The area where Seymour grew up in Pasadena, California is not far from the glitz and pageantry of the Rose Bowl parade and the vibrant, upscale community that echoes in the city nicknamed the “Crown of the Valley” sitting a few minutes from Los Angeles. The Community Arms neighborhood, where Seymour grew up, has a different nickname.
The Snake Pits.
130 units sit on the northwest side of the city, just over a mile from Old Pasadena where the Rose Bowl Parade begins, separated from Orange Grove Boulevard with gates installed to stop the bullets that could seemingly fly at any time through the complex that was run by the Pasadena Denver Lane Bloods, a gang that has been around since the 1980s and haunted Seymour and the rest of his family for their time at the Community Arms.
Police raids. Crackheads. Shootings. All a part of daily life for Seymour, his twin brother, his older sister and mother, Veronica Starling – Starling worked long hours as a nurse to provide for her family, to make their small apartment feel bigger than it was.
“Looking back on it, I never realized…all the things my mom sacrificed for us,” said Seymour. “There was never a time where I felt like we were poor and living in poverty because my mom made us feel like we were living in a mansion.”
It was no surprise that Starling encouraged Seymour and his brother to turn to sports to keep them busy – instead of the alternative that so many others in the neighborhood had turned.

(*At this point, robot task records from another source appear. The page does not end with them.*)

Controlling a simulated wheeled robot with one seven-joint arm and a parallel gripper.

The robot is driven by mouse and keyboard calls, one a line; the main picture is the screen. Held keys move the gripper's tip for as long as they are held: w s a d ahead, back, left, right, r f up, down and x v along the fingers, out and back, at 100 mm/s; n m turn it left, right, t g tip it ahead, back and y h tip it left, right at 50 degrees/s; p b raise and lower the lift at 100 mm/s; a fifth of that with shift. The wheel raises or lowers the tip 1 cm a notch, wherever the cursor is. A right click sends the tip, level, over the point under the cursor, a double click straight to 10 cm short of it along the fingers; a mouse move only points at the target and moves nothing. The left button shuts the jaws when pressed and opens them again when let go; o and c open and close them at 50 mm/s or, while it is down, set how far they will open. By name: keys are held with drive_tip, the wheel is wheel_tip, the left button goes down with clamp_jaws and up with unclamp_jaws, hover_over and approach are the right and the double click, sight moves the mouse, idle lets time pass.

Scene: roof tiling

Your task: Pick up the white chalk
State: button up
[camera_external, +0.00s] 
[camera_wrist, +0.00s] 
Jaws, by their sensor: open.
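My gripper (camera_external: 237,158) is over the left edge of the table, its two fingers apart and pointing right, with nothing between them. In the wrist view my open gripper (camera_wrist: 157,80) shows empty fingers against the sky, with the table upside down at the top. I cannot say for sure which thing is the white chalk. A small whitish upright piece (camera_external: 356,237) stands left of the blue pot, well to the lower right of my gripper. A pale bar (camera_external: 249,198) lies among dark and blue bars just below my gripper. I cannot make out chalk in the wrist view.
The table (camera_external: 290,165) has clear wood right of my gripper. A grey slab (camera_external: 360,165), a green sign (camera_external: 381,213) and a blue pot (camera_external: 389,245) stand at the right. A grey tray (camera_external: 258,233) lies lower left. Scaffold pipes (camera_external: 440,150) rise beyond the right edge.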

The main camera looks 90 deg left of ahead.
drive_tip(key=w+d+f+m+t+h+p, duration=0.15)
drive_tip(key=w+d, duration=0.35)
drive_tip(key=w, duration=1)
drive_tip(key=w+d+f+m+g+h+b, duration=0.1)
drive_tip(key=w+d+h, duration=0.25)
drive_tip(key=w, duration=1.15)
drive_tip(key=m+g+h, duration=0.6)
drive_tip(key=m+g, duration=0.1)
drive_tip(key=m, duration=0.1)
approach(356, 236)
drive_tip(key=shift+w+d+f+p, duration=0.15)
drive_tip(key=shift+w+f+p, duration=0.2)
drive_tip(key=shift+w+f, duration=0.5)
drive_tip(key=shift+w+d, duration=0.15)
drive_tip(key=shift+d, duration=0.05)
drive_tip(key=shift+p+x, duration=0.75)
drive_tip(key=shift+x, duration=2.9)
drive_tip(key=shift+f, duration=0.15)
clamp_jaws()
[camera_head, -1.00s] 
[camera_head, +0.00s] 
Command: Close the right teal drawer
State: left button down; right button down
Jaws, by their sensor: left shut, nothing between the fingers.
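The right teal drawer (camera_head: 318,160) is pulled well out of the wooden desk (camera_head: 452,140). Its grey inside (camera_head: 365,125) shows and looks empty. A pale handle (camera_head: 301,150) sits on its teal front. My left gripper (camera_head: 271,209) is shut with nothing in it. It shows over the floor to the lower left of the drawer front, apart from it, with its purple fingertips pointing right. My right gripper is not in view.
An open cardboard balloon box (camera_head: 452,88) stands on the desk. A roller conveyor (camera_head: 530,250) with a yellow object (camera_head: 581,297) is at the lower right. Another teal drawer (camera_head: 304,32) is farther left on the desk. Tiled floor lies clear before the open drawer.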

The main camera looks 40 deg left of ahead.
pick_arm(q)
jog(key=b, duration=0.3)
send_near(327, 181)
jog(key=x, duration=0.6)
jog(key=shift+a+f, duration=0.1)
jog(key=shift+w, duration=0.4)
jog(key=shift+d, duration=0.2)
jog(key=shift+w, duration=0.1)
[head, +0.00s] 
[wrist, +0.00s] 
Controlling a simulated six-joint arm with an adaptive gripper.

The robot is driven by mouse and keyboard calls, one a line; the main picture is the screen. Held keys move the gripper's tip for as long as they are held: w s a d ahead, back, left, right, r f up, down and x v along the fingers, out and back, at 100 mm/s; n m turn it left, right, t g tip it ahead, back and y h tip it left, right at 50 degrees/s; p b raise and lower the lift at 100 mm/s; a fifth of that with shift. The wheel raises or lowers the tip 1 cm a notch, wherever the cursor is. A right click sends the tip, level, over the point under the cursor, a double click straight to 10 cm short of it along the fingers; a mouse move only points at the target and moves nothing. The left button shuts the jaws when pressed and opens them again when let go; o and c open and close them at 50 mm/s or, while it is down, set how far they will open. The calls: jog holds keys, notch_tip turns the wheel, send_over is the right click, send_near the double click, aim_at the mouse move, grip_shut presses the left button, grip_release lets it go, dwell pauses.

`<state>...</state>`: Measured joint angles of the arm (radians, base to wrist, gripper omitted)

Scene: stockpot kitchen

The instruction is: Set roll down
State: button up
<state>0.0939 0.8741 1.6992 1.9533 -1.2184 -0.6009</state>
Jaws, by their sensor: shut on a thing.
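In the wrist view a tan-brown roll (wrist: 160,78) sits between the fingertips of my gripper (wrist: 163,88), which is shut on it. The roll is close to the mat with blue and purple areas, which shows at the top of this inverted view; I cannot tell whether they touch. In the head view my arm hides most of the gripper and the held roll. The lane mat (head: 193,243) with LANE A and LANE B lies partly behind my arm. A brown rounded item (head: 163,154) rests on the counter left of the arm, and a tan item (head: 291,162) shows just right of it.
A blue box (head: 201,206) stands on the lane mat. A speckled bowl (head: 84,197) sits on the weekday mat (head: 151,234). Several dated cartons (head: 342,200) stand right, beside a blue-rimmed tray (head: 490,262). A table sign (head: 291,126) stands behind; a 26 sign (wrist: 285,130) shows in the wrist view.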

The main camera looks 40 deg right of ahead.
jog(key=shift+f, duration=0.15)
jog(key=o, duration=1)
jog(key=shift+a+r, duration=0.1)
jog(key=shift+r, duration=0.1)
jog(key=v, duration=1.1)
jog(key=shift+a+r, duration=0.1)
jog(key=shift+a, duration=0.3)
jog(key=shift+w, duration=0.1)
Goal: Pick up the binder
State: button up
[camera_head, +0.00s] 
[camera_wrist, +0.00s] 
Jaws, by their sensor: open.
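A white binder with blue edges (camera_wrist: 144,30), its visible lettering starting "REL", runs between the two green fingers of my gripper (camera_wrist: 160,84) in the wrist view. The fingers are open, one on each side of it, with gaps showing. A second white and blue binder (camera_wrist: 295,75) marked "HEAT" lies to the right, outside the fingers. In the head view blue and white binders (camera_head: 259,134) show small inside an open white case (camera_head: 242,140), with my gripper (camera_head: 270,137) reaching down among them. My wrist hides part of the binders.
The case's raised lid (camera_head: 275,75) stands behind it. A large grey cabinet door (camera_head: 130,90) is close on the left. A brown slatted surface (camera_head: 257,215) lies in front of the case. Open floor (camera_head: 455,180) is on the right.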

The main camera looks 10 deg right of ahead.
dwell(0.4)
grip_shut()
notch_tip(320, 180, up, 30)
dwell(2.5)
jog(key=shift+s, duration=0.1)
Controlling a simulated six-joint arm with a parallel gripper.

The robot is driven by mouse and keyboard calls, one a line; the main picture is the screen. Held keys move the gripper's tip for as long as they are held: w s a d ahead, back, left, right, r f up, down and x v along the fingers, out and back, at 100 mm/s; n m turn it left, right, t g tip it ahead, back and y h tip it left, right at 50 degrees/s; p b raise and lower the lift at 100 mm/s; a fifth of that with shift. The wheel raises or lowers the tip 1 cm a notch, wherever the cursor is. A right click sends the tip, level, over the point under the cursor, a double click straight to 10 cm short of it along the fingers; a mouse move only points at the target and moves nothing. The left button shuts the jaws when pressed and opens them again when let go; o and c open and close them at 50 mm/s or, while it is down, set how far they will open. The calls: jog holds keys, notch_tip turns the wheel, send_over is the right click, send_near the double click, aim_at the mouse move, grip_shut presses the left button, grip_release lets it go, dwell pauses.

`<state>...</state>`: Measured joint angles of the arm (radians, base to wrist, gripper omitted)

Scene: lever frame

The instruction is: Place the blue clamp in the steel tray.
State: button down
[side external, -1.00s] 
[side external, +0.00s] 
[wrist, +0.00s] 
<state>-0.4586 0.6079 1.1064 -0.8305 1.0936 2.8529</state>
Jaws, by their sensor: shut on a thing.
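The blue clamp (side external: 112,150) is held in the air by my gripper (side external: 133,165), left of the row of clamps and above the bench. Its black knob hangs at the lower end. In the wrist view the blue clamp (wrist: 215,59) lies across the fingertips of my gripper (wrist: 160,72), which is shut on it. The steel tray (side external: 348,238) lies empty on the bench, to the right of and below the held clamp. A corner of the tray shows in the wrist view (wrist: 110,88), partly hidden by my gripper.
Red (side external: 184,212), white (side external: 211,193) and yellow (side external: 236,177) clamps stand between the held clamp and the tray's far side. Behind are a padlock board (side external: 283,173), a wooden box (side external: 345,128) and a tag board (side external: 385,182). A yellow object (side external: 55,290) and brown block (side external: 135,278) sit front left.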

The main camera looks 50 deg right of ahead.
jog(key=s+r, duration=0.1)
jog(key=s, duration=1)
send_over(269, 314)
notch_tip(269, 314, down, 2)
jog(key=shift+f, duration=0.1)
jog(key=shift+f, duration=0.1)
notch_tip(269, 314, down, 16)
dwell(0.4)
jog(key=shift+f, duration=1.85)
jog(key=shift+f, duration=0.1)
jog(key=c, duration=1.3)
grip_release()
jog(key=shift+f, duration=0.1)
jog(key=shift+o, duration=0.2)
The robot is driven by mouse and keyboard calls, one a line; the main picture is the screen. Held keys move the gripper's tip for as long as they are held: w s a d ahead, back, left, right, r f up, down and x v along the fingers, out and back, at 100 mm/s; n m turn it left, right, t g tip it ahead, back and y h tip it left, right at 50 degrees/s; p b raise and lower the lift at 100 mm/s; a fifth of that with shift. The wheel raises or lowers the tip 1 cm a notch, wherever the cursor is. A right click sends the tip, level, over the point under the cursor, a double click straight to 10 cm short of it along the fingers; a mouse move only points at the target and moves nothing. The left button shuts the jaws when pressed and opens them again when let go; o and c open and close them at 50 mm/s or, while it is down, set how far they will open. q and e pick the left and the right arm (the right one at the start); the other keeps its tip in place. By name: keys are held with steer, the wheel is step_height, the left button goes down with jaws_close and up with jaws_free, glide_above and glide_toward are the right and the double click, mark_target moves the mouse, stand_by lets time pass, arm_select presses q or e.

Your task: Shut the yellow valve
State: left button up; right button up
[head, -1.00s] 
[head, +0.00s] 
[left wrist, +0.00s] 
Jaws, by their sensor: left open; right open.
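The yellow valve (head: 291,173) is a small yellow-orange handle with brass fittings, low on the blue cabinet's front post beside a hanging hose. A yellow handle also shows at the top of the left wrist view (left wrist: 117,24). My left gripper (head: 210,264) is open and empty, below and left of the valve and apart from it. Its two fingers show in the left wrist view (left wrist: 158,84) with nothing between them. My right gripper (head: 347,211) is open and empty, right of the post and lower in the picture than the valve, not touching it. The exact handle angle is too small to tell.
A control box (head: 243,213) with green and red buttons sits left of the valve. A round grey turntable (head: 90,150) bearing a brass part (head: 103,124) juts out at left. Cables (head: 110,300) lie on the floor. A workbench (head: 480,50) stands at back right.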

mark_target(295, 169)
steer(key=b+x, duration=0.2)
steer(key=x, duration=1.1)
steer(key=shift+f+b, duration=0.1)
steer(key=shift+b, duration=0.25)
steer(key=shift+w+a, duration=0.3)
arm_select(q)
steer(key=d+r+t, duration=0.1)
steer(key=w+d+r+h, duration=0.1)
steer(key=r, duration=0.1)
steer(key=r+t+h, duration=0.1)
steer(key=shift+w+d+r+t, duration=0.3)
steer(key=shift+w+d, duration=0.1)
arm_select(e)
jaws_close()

So Seymour and his brother played basketball, baseball and football; while Keon would excel at baseball, Kevon was made for football. Sports kept the boys busy while Veronica was working, sometimes leaving before the children would waken and come home after they had gone to bed.
“That used to kill me and my twin, waking up and going to elementary school – not waking up to a mom or a dad, that used to kill me. I just told myself I’m going to make a better way. My mom will never have to worry again or live this way – I always told myself and always made that promise to myself.”
“When you come from nothing to something, you’re coming from the bottom. You have completely nothing – I’m just trying to work my way up and do things the right way.”
But first, he had to wait.
Waiting For His Chance
After excelling through high school – he was the first player from Muir High School to be invited to the Army All-American Bowl, where he was roommates with future teammate Shaq Thompson – and receiving offers from multiple colleges, from Alabama to Florida to the University of Washington, Seymour eventually chose to stay close to home at the University of Southern California, right down the street from his mother, sisters and brother.
If it hadn’t been USC, it would have been Washington, where mentor, father figure and former cornerbacks coach Drew Pearson paid Seymour’s way to their football camp and helped put together the highlight reel that landed Seymour the offers in the first place – but it was the lure of staying close to home that ultimately led Seymour to choose Lane Kiffin and USC.
“I can’t [go] away from home,” said Seymour. “I could have, but my mom would have been home by herself, I’ve got a twin brother, my baby sister, my older sister – there’s no way my family would be able to come see me play. We didn’t have no money like that, they can’t just hop on a flight; if I needed something, they couldn’t just come for me. I’ve just got to make the decision to stay close to home.”
After two seasons of starting and producing like the top ten cornerback prospect he was expected to be, Seymour battled both ulcerative colitis that caused him to lose 15 pounds before his junior year – “It was the worst pain of my life; I didn’t know what was going on,” and vision issues that weren’t discovered until the doctors at the scouting combine told him he was legally blind in one eye – “both of them were bad, but one of them was super bad. I didn’t know, I just thought everybody had the same vision as me.”
Even after a lackluster senior season, a team scout told him he was their #1 cornerback on the board during the draft process and teams were calling as soon as the second round to say they were angling to select him after a sub-4.40 40-yard dash at the combine, but ultimately he lasted until the 218th pick where he was selected by the Buffalo Bills.
“Everything was just out of my control,” said Seymour. “I used to go home, back to my room and talk to my fiancee – what am I going to do now if I don’t make it? I’m going to have my degree, but I wanted to keep going so I could give my mom help sooner [rather] than later.”